▶ _TO BE DONE_: Identify every line in the records below that contains the word "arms", and reproduce each one.

▶ _DATASET ENTRIES_:

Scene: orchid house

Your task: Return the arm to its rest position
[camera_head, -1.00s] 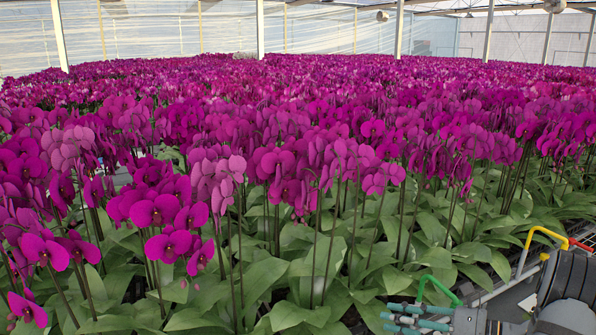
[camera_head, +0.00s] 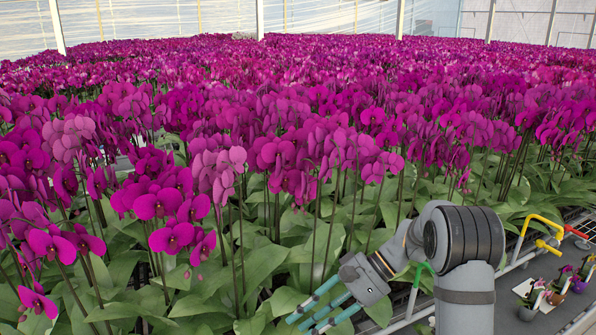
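My arm shows in the lower right of the head view, its dark-banded joint raised above the front edge of the orchid bench. It is bent, with the wrist pointing down to the left. My gripper (camera_head: 308,316) is at the bottom centre, in front of the orchid leaves. Its straight teal fingers lie apart from each other, with gaps between them, and I see nothing held. The fingertips are close to the bottom edge of the picture.
Dense magenta orchids (camera_head: 172,237) fill the bench behind the gripper. A yellow bent handle (camera_head: 545,221), a red lever (camera_head: 577,232) and a green hook (camera_head: 417,272) stand at the bench edge.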

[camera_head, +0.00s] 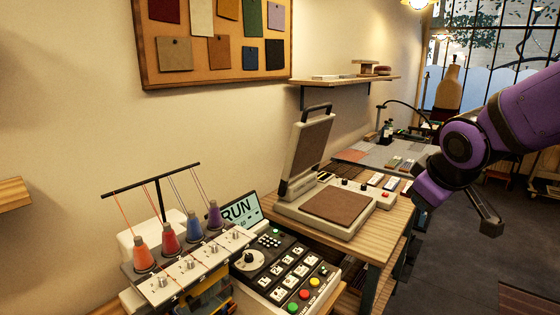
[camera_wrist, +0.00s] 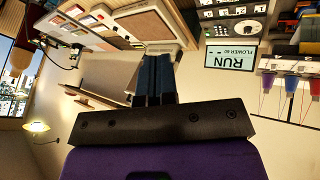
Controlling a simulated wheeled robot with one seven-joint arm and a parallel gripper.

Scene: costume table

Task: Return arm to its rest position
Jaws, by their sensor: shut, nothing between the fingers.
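My purple arm (camera_head: 500,125) reaches in from the right edge of the head view. Its bent wrist part hangs in the air in front of the right end of the wooden table and touches nothing that I can see. My gripper (camera_wrist: 158,48) shows in the wrist view with its dark blue fingers together and nothing between them. The wrist picture is upside down. I cannot make out the fingers clearly in the head view.
A heat press (camera_head: 307,158) stands with its lid raised on the wooden table (camera_head: 372,245). A control panel with a RUN screen (camera_head: 241,212) and thread cones (camera_head: 168,238) are at front left. A shelf (camera_head: 345,82) is on the wall. Open floor (camera_head: 440,270) lies at lower right.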

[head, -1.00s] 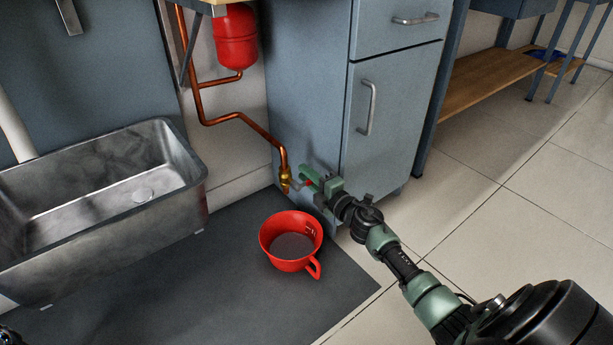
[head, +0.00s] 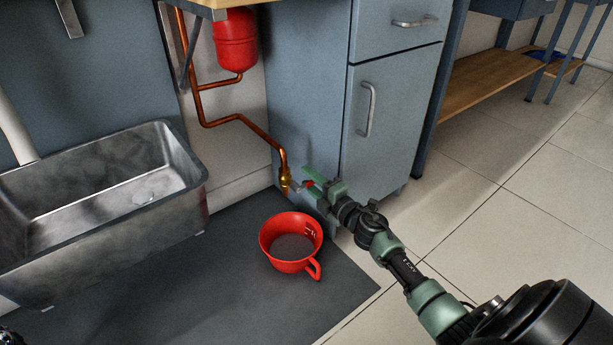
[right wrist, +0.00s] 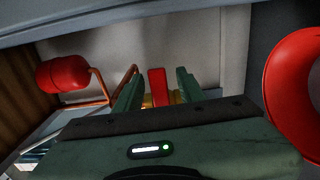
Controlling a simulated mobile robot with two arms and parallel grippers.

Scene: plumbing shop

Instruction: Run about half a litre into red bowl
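The red bowl (head: 296,264) stands upright on the dark mat, with a side handle and dark markings on its inner wall. A grey surface shows inside; I cannot tell whether it is liquid. Part of the bowl shows in the right wrist view (right wrist: 296,95). The brass valve (head: 285,179) ends the copper pipe above and behind the bowl. I see no stream from it. Its red lever (right wrist: 158,88) lies between the fingers of my right gripper (head: 313,188), with a gap on each side. The right gripper is open.
A metal trough (head: 190,165) stands left of the bowl. The copper pipe (head: 240,117) runs up to a red tank (head: 236,42). A blue-grey cabinet (head: 385,120) stands behind the right gripper. The dark mat (head: 190,285) is clear in front, and the tiled floor (head: 510,240) is open at right.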

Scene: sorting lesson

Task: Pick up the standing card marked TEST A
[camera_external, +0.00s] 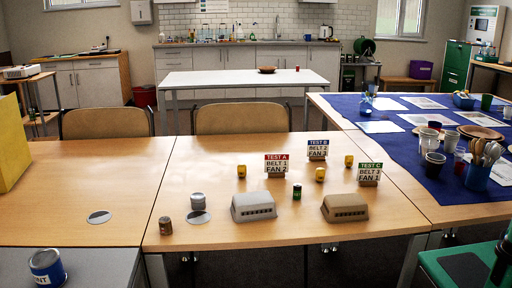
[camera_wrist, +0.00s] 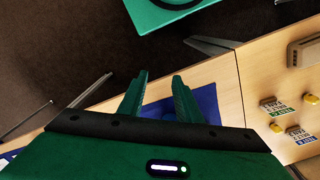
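The TEST A card (camera_external: 276,165) stands upright on the wooden table, with a red top band and "BELT 1 FAN 2" below. The TEST B card (camera_external: 318,150), blue-topped, stands behind it to the right. The TEST C card (camera_external: 369,173), green-topped, stands farther right. In the wrist view, two cards show at the right, seemingly TEST C (camera_wrist: 274,107) and TEST B (camera_wrist: 299,134); TEST A is not seen there. My gripper (camera_wrist: 161,78) is open, its two green fingers apart and empty, away from the cards. I cannot make it out clearly in the external view.
Two ridged blocks, one grey (camera_external: 254,207) and one beige (camera_external: 345,208), stand in front of the cards. Small yellow pieces (camera_external: 242,171) and a green cylinder (camera_external: 297,192) lie around them. A blue cloth (camera_external: 400,150) with cups and papers covers the right table.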

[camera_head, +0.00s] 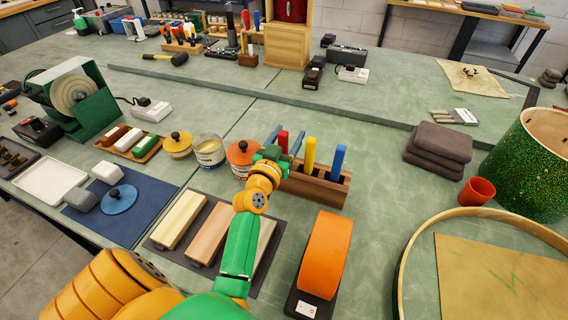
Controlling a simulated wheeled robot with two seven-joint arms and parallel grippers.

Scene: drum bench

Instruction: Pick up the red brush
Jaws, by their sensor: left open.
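The red brush (283,140) shows as an upright red handle in the left part of a wooden holder (318,188). A yellow-handled brush (309,154) and a blue-handled one (338,161) stand to its right in the same holder. My left gripper (285,138) is open at the holder, one blue-grey finger on each side of the red handle. I cannot tell whether the fingers touch it. The lower part of the red brush is hidden by the gripper and the holder. My right gripper is not in view.
Lidded tins (209,152) stand left of the gripper. Wood blocks (180,220) lie on a dark mat under my left arm. An orange roll (325,255) is in front of the holder. A red cup (477,191) and green drum shell (535,155) stand right.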

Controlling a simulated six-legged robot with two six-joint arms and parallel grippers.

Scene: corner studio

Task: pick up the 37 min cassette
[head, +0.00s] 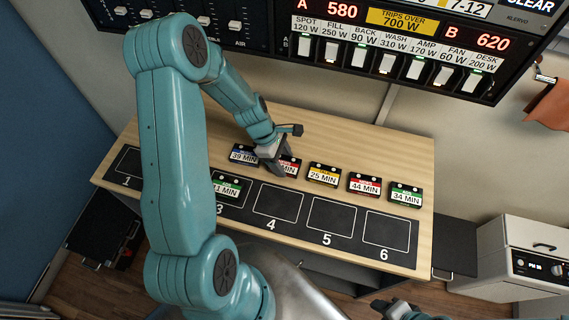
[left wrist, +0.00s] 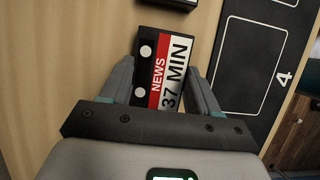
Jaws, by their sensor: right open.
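The 37 min cassette (left wrist: 165,70) is black with a red and white NEWS label. It lies on the wooden table between my left gripper's fingers. In the head view, the cassette (head: 291,168) is partly hidden behind my left gripper (head: 274,168). In the left wrist view, my left gripper (left wrist: 160,75) is open, with one finger on each side of the cassette. The cassette is slightly turned relative to the fingers, with little room beside them. My right gripper (head: 398,308) is open and empty at the bottom edge of the head view.
A 39 min cassette (head: 243,154) lies just left; 25 min (head: 324,174), 44 min (head: 364,186) and 34 min (head: 405,195) lie right. A green-labelled cassette (head: 228,186) lies at slot 3, partly hidden by my arm. Slots 4, 5 and 6 on the black strip (head: 305,238) are empty.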

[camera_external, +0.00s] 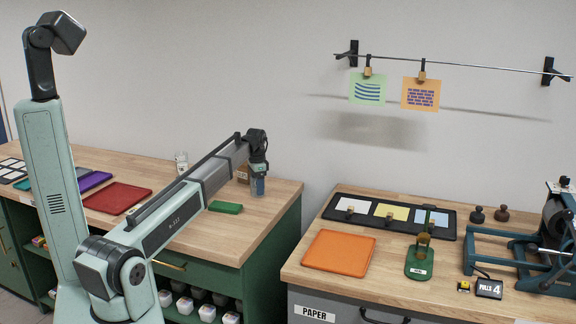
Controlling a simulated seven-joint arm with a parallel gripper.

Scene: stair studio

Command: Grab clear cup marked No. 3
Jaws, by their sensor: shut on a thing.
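My gripper (258,175) points down over the right end of the left wooden counter. It is shut on a small clear, bluish cup (259,188) directly beneath it. The cup looks upright, and I cannot tell whether its base touches the counter. Any number on it is too small to read. Another small clear container (181,160) with a pale label stands at the back of the same counter, left of my gripper. Its marking is also unreadable.
A brown box (242,173) sits just left of my gripper. A green block (225,207) and a red tray (117,197) lie on the left counter (180,222). A gap separates it from the right counter, which holds an orange tray (339,250) and a green stand (419,262).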

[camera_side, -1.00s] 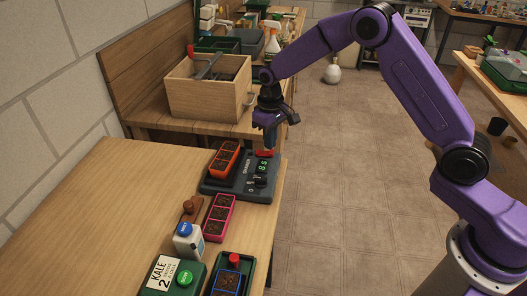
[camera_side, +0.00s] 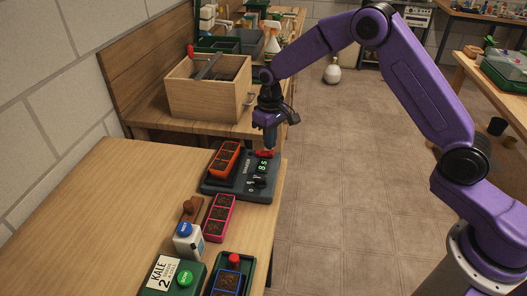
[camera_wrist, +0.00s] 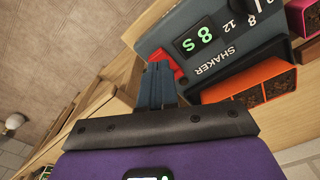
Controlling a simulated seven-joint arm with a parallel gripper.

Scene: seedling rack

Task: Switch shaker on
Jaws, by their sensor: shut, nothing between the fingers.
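The shaker (camera_side: 236,187) is a dark grey box near the right edge of the bench, marked SHAKER. Its green display (camera_side: 263,167) is lit and looks like "8 S"; it also shows in the wrist view (camera_wrist: 197,37). A dial (camera_side: 257,183) sits below the display. A red switch (camera_side: 264,154) is at the far right corner, partly behind my fingers in the wrist view (camera_wrist: 179,72). An orange cell tray (camera_side: 225,158) sits on the shaker. My gripper (camera_side: 271,147) is shut and empty, fingers down, close by the switch. I cannot tell whether they touch.
A green KALE box (camera_side: 170,277) and a blue tray (camera_side: 228,283) are in front. A wooden crate (camera_side: 215,95) stands behind.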

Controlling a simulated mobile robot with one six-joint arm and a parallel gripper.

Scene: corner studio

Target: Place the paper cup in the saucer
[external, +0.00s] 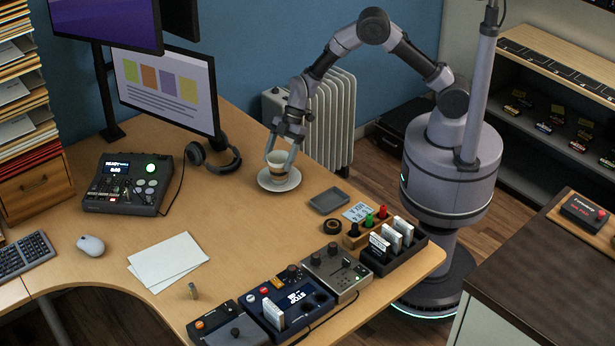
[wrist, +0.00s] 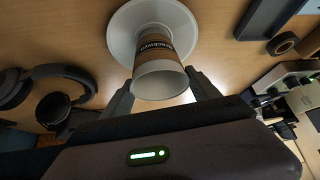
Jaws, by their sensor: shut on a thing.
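The paper cup (external: 277,165) is white with a brown band and dark lettering. It stands upright over the white saucer (external: 264,184) near the far edge of the desk. In the wrist view the cup (wrist: 158,66) overlaps the saucer (wrist: 121,36), and its base end points at the saucer's middle. I cannot tell whether its base touches the saucer. My gripper (external: 281,155) comes down from above and is shut on the cup, with one finger on each side. The fingers (wrist: 160,94) also show in the wrist view. The cup hides the saucer's centre.
Headphones (external: 213,158) lie left of the saucer, by the monitor (external: 168,91). A grey tray (external: 328,201) is to the right, with a black tape roll (external: 333,227) and a small rack of devices beyond. White papers (external: 168,261) lie nearer the front. The desk around the saucer is clear.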

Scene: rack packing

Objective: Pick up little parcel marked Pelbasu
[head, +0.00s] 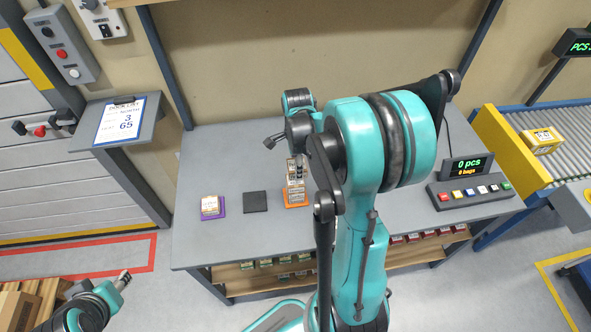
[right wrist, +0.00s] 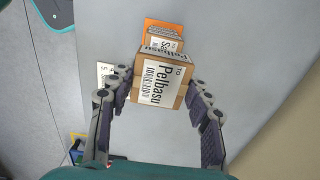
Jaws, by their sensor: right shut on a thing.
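A small brown parcel (right wrist: 160,84) with a white label reading Pelbasu shows in the right wrist view, between the two fingers of my right gripper (right wrist: 158,90). The gripper is shut on it. In the head view my right gripper (head: 298,163) is at the top of a stack of small parcels (head: 295,186) on an orange base (head: 296,203). The orange base (right wrist: 163,24) also shows just beyond the parcel in the right wrist view. My left gripper (head: 123,278) is at the lower left of the head view, away from the table; its jaw state is unclear.
On the grey table (head: 228,235) are a purple base with a parcel (head: 211,206), a dark square pad (head: 255,202) and a button console (head: 470,192) reading 0 pcs. A lower shelf holds several small boxes.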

▶ _FINISHED EXERCISE_:
Controlling a simulated mobile robot with two arms and parallel grippers.
Controlling a simulated wheeled robot with two seven-joint arms and parallel grippers.
Controlling a simulated six-legged robot with two six-joint arms and parallel grippers.

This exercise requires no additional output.